• **Exercise description**
Among the lines listed below, count those that include the string "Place", and state only the count.

##### Data excerpts #####

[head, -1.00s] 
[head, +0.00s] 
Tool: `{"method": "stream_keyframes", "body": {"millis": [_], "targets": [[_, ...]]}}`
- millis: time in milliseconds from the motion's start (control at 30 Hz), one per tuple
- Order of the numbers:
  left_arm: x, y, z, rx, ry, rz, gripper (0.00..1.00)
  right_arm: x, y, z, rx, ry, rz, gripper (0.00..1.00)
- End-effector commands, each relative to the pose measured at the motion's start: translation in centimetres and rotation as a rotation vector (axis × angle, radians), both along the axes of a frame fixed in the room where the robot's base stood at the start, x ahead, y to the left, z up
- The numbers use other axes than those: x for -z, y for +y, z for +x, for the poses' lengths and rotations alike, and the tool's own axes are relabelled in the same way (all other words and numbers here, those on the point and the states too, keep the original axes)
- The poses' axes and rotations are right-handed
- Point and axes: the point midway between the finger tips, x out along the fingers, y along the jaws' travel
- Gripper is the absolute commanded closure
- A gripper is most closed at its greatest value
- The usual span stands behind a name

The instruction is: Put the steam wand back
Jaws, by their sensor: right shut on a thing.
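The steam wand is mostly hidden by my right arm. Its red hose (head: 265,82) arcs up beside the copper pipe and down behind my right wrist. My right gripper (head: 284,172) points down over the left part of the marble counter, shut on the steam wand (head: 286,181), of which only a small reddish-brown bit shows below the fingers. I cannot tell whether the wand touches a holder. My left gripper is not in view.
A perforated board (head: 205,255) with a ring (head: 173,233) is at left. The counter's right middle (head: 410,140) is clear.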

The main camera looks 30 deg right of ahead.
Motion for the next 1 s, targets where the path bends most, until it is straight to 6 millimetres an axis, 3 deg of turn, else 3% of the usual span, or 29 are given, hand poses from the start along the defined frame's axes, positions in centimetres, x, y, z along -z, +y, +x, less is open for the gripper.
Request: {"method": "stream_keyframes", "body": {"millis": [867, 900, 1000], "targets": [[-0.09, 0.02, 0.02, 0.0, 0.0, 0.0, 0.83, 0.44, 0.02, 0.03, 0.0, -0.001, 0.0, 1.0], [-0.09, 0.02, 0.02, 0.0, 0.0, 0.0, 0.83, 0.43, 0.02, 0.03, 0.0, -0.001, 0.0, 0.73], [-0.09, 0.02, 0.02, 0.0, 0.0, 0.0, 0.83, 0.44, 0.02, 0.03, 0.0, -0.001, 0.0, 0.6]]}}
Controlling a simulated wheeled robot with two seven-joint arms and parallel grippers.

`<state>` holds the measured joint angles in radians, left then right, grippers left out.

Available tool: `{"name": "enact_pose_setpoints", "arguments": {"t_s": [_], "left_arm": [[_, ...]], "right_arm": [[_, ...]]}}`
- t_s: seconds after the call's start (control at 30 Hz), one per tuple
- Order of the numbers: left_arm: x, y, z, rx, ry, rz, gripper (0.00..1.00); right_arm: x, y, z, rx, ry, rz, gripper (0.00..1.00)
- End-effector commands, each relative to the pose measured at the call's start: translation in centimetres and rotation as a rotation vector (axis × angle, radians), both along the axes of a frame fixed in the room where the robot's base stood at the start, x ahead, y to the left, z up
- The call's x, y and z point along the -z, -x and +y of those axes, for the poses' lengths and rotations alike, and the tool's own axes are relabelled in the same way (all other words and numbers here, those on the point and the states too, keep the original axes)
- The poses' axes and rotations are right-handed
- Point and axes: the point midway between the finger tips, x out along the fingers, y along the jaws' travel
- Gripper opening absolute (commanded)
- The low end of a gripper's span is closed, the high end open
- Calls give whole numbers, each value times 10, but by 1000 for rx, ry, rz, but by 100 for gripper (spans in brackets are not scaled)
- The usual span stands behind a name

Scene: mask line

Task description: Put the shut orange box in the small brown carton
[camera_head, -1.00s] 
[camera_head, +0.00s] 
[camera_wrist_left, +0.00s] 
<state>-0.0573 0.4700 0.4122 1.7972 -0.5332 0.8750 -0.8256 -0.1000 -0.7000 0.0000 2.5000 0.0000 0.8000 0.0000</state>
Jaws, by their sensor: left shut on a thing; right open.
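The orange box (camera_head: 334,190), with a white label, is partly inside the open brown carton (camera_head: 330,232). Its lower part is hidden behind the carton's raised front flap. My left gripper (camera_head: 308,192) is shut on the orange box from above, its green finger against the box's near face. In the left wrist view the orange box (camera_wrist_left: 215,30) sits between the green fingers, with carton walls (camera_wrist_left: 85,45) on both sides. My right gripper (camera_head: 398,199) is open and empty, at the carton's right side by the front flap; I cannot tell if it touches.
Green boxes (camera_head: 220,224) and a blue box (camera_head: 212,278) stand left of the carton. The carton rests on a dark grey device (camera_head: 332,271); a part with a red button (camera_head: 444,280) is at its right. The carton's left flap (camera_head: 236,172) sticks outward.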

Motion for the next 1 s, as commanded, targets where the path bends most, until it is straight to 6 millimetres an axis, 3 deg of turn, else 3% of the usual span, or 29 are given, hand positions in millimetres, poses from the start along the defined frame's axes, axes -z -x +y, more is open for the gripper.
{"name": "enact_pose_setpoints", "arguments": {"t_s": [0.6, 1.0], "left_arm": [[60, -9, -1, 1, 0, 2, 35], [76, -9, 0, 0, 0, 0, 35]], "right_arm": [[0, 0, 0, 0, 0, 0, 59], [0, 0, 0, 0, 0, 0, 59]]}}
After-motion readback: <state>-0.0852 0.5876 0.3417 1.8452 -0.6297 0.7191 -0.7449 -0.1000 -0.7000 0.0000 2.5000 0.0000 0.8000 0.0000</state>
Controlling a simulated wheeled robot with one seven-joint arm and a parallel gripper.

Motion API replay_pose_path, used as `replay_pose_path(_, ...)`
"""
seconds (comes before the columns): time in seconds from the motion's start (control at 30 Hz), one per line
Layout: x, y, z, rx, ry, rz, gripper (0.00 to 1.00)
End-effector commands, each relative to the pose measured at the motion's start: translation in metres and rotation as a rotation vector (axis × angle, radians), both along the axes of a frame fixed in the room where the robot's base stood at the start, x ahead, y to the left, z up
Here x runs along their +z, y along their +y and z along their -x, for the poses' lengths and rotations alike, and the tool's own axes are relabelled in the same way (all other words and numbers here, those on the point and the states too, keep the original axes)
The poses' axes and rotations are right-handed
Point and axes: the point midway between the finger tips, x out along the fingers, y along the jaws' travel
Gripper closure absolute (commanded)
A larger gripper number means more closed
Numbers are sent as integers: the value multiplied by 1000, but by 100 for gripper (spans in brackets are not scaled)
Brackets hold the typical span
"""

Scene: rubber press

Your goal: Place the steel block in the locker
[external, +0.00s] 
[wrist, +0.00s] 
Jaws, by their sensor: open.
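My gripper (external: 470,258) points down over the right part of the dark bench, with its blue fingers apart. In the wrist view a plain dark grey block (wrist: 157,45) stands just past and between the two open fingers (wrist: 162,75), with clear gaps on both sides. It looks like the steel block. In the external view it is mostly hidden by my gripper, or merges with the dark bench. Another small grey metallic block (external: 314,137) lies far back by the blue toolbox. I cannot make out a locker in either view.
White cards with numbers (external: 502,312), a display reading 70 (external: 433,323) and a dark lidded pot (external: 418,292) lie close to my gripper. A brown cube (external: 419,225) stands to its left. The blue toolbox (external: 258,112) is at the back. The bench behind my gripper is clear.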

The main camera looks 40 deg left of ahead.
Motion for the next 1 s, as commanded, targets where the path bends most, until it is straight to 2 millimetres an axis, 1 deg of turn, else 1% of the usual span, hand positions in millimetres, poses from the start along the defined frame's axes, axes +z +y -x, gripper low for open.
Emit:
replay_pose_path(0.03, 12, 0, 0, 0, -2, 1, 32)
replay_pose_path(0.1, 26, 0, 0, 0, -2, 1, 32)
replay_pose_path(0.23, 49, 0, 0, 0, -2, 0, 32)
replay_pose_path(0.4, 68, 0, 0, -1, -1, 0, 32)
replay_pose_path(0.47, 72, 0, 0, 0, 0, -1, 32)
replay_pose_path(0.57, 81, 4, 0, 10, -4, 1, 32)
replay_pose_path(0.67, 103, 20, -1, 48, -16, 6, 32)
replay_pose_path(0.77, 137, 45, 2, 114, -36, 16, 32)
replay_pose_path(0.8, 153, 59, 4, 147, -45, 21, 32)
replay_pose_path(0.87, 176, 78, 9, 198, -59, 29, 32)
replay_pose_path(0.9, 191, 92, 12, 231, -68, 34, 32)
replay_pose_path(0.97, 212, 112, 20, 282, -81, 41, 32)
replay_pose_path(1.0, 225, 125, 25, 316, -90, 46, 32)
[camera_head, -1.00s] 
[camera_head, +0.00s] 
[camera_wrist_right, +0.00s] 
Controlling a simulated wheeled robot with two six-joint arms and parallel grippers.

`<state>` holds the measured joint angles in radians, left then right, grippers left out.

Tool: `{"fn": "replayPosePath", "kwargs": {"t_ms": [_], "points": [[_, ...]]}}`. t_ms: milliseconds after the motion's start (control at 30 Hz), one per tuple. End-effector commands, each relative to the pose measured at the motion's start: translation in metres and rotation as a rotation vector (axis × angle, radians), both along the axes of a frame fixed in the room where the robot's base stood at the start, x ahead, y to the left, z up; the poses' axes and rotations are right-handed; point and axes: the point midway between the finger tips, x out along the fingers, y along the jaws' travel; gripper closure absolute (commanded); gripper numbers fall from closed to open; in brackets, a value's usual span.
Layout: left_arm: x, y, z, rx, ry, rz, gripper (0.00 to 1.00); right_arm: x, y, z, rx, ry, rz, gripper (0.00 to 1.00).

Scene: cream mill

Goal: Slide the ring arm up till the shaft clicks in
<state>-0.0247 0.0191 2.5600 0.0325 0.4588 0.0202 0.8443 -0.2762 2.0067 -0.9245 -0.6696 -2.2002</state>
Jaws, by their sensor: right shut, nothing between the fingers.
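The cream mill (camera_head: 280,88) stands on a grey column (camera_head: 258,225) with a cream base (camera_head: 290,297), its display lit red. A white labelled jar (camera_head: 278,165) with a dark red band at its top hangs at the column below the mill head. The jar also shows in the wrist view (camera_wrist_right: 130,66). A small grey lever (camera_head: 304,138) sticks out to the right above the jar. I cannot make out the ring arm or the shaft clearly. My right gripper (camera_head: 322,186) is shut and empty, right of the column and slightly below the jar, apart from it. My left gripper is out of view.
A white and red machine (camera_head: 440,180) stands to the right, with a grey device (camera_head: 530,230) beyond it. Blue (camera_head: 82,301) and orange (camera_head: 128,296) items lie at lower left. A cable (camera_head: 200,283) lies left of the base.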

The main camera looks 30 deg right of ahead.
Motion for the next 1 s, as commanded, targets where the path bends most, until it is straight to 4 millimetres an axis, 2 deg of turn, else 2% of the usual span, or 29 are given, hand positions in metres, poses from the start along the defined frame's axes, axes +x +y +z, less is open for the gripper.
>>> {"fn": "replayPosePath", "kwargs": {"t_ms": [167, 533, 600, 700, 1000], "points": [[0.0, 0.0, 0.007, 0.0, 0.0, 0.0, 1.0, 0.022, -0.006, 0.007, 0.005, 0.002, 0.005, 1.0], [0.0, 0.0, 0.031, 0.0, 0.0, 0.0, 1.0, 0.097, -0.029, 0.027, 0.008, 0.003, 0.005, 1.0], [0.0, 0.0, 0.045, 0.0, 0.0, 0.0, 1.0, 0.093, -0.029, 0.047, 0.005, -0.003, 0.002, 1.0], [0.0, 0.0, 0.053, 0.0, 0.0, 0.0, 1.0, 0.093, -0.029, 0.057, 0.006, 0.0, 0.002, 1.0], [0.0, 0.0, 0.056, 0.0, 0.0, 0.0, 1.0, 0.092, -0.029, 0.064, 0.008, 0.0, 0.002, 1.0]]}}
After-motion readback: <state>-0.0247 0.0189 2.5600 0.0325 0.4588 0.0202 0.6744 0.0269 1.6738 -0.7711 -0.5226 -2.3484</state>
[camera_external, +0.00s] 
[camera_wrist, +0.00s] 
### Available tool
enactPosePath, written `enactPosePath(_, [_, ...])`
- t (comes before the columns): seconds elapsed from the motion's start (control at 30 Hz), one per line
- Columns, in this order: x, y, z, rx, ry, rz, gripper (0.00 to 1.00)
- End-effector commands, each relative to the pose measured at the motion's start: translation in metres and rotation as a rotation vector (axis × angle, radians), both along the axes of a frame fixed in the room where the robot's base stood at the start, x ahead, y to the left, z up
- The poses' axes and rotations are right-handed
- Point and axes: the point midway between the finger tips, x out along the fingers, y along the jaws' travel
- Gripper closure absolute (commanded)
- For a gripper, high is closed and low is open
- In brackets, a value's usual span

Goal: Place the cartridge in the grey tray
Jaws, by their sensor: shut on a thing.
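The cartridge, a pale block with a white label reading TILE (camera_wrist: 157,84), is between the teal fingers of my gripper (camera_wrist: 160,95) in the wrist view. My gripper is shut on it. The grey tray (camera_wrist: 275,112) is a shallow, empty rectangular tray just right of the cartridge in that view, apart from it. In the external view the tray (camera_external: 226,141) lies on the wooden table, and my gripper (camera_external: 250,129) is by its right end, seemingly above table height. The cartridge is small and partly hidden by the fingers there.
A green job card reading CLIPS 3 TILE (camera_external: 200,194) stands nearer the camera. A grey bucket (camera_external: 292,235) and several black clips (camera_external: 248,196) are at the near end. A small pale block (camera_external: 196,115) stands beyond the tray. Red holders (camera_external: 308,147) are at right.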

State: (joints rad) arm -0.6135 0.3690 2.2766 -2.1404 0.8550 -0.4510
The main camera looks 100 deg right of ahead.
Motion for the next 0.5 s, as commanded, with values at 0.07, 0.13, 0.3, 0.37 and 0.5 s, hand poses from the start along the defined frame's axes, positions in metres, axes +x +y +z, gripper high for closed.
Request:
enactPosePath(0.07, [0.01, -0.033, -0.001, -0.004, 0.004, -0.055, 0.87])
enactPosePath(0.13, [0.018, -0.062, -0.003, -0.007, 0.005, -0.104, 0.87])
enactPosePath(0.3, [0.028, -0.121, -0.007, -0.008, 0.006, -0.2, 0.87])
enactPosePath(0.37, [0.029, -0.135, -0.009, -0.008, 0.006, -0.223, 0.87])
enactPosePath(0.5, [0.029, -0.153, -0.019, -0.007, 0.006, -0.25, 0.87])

#####

• **Output below**
2